Sin duda, a los puristas de ambos bandos –los del documental convencional, los de la experimentación a toda costa- les parecerá muy mal que un festival tome una vía intermedia y se cuestione –y nos cuestione- cómo hacer convivir propuestas inevitablemente clásicas con gestos de vanguardia. Siempre hay erigidos guardianes de la pureza cinematográfica y el rigor del discurso que encienden sus varitas de sándalo en los altares de su cine. La cuestión es que el Dock of the bay no va de esto, sino de otra cosa mucho más compleja: generar un espacio plural y de perpetua tensión para el género, negar la mayor a esa máxima bíblica del vómito de los tibios, establecer un diálogo con sus espectadores donde la programación sea al mismo tiempo una invitación, una incitación y un reconocimiento.

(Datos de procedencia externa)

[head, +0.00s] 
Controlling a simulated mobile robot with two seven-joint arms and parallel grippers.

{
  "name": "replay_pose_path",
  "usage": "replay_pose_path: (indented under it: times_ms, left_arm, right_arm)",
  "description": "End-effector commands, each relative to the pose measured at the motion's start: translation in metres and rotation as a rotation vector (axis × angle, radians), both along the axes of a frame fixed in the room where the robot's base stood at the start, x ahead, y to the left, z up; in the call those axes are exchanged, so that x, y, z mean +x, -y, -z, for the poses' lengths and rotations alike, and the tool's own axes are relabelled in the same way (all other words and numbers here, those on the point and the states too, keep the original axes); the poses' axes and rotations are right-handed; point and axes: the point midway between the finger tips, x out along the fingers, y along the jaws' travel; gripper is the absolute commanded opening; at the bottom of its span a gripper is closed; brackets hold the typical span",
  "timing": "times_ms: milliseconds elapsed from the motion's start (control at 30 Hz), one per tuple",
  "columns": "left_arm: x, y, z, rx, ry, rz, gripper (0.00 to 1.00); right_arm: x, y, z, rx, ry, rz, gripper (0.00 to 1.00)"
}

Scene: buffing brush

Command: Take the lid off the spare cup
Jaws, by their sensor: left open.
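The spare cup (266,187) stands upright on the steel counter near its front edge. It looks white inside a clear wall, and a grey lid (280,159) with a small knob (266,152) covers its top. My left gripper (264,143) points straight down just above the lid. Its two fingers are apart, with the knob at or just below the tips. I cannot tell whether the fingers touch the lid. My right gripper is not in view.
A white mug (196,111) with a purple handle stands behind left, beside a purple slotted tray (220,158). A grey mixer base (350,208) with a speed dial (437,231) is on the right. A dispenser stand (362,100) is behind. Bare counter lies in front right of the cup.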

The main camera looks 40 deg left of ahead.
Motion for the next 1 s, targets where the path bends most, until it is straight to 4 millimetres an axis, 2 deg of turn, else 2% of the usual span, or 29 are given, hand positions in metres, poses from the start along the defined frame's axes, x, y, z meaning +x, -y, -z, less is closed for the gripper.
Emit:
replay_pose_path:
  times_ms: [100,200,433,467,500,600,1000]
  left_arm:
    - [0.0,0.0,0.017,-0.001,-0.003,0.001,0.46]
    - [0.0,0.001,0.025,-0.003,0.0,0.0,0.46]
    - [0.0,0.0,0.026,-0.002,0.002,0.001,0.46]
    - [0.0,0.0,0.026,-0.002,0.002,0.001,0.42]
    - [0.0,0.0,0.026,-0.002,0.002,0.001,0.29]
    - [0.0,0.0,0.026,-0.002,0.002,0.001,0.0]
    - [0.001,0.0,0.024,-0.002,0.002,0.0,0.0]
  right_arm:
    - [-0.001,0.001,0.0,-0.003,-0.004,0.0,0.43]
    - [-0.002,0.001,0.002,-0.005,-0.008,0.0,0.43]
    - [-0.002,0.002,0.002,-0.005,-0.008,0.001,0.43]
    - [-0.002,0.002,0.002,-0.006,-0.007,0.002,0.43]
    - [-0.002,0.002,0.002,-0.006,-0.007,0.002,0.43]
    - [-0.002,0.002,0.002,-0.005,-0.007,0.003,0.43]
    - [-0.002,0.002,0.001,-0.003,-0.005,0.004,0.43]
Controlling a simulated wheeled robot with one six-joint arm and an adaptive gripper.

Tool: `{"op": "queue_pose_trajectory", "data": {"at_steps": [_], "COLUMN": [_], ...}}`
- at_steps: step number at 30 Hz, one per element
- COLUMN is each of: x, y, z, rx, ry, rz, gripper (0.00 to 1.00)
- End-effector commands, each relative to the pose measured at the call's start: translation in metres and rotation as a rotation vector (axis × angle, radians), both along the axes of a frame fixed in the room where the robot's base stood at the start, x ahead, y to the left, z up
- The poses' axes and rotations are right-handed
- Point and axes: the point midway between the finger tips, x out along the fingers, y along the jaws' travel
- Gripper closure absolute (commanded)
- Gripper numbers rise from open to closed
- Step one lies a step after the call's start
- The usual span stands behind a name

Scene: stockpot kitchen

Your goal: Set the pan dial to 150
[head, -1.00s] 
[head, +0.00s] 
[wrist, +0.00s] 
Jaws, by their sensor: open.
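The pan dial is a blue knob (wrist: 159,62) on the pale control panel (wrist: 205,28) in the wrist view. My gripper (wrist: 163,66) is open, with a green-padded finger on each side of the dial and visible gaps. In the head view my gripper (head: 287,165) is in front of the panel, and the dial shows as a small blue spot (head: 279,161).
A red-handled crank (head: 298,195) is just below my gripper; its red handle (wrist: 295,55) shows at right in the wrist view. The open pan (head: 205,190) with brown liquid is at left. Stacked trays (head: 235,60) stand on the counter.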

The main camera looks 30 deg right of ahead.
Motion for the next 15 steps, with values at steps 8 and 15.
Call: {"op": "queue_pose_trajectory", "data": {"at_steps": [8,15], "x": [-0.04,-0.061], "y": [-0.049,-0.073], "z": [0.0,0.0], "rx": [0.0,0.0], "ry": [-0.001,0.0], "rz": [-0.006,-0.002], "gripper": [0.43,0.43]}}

No se trata de demostrarle al converso lo mucho que ya se sabe, sino de convertir al que sabe mucho más y se deja caer por la sala por esas dos razones tan poco tomadas en cuenta: porque ama su cine, porque ama su música.
Si Eva Rivera y su equipo –entre los que, con algo de pundonor puedo decir que ya hace muchos años que me incluyo- no hubiera decidido dar un golpe de timón y asumir nuevos riesgos, Dock of the bay hubiera seguido siendo un gran festival, pero no nos hubiera transmitido esa sensación de aventura, de riesgo, de buen rollo y de autocuestionamiento con la que hemos salido este 2019.
Qué suerte seguir saliendo de la sala lleno de preguntas.